» **Exercise details**
For each line in the data below that holds "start", return a copy.

++++ Data lines ++++

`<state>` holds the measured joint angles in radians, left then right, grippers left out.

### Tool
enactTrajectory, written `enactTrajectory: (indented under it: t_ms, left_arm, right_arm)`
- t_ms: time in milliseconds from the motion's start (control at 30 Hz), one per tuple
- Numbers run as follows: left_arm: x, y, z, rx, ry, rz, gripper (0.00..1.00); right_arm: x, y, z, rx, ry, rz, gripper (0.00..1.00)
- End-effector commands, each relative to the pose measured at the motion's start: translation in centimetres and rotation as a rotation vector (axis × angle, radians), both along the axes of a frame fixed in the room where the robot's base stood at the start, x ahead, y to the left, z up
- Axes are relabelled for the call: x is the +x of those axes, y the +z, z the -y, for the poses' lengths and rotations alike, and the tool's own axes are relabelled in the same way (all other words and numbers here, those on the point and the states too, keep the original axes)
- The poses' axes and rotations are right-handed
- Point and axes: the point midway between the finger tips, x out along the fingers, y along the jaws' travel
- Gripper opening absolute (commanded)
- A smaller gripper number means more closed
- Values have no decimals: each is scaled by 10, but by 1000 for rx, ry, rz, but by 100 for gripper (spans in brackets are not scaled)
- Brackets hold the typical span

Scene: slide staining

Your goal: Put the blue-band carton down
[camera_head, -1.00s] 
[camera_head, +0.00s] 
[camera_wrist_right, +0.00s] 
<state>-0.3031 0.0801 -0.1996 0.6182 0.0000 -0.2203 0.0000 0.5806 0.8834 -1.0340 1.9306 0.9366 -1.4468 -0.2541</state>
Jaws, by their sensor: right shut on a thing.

++++

» **Result of this task**
- t_ms: time in milliseconds from the motion's start (control at 30 Hz), one per tuple
- End-effector commands, each relative to the pose measured at the motion's start: translation in centimetres and rotation as a rotation vector (axis × angle, radians), both along the axes of a frame fixed in the room where the robot's base stood at the start, x ahead, y to the left, z up

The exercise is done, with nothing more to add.